2.4.6 Peer Ad-Hoc Networks

Peer ad-hoc networks (e.g. other traffic entities or other autonomous vehicles) can be interested in any kind of data used or analyzed by a specific car to optimize path tracking and stabilization or which results from the optimization process. This data may help the peer ad-hoc networks to assess the road conditions other vehicles are experiencing especially at locations that are touched by their own routes. If the data are anonymized and stay with the involved peers, the consequences are less severe than data transfer to (central) entities aggregating data like the other entities discussed in this chapter.

2.4.7 Traffic Control Centers

Traffic control centers’ interests depend a lot on the interests of their operators and owners. Control centers aiming for efficient traffic flows, and to mitigate the effects of accidents on traffic flows, are interested in any kind of data that help them to assess current and future traffic situations: Driving conditions can be derived from environmental information or from the assessments of driving behavior as delivered in all cases; potential congestion can be derived from travel plans and navigational data. The other aims of these centers may include collaborations with other entities to refinance their costs or even deliver a profit to their owners or operators. This is helped by the fact that the other entities discussed earlier in this section can make use of the data collected by traffic centers.
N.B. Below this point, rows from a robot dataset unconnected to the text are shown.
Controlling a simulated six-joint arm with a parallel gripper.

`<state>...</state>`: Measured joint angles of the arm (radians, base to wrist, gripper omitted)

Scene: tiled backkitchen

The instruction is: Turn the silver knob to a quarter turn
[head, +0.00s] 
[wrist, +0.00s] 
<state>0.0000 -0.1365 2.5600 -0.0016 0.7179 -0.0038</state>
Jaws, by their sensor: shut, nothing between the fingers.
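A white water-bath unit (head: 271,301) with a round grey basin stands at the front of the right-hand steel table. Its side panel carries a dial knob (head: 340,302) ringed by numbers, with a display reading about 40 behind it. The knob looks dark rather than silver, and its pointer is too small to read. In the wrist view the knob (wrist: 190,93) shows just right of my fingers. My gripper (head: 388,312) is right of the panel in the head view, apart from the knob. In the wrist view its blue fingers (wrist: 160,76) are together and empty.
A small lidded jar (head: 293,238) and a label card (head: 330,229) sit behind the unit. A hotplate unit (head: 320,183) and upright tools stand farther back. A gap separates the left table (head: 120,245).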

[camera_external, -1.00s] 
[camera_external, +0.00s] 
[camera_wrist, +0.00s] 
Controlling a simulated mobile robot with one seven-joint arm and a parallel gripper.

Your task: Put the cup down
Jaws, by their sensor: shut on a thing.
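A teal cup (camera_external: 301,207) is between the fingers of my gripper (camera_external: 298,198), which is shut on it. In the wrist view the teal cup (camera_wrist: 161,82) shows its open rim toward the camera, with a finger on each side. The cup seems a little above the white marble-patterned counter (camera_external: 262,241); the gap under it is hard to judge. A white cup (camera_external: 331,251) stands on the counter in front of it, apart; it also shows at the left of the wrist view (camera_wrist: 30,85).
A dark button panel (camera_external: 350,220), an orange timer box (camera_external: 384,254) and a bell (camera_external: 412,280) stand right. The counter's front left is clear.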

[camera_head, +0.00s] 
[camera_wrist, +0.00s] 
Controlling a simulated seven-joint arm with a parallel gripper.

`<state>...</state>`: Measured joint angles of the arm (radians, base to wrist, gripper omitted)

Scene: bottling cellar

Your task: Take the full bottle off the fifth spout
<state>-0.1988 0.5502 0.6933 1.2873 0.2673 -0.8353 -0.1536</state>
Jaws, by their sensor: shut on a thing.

The degree to which traffic control centers would be interested in collaborating with other entities interested in their data, and offer some reimbursement, may well depend on their status and financial situation. A private for-profit control center would need to find funding; a public traffic center may be under less pressure here. However, for many recent major investments in public infrastructures, there were aims to operate them as public-private partnerships to mitigate the lack of public money for investments. This holds for toll-fee collection and was also the plan (though not a successful one) for the Galileo satellite network. Also, public broadcasting companies are becoming more and more dependent on private co-funding, e.g. from advertisements.

3 Are Certain Types of Data Special and Do They Create Particular Obstacles?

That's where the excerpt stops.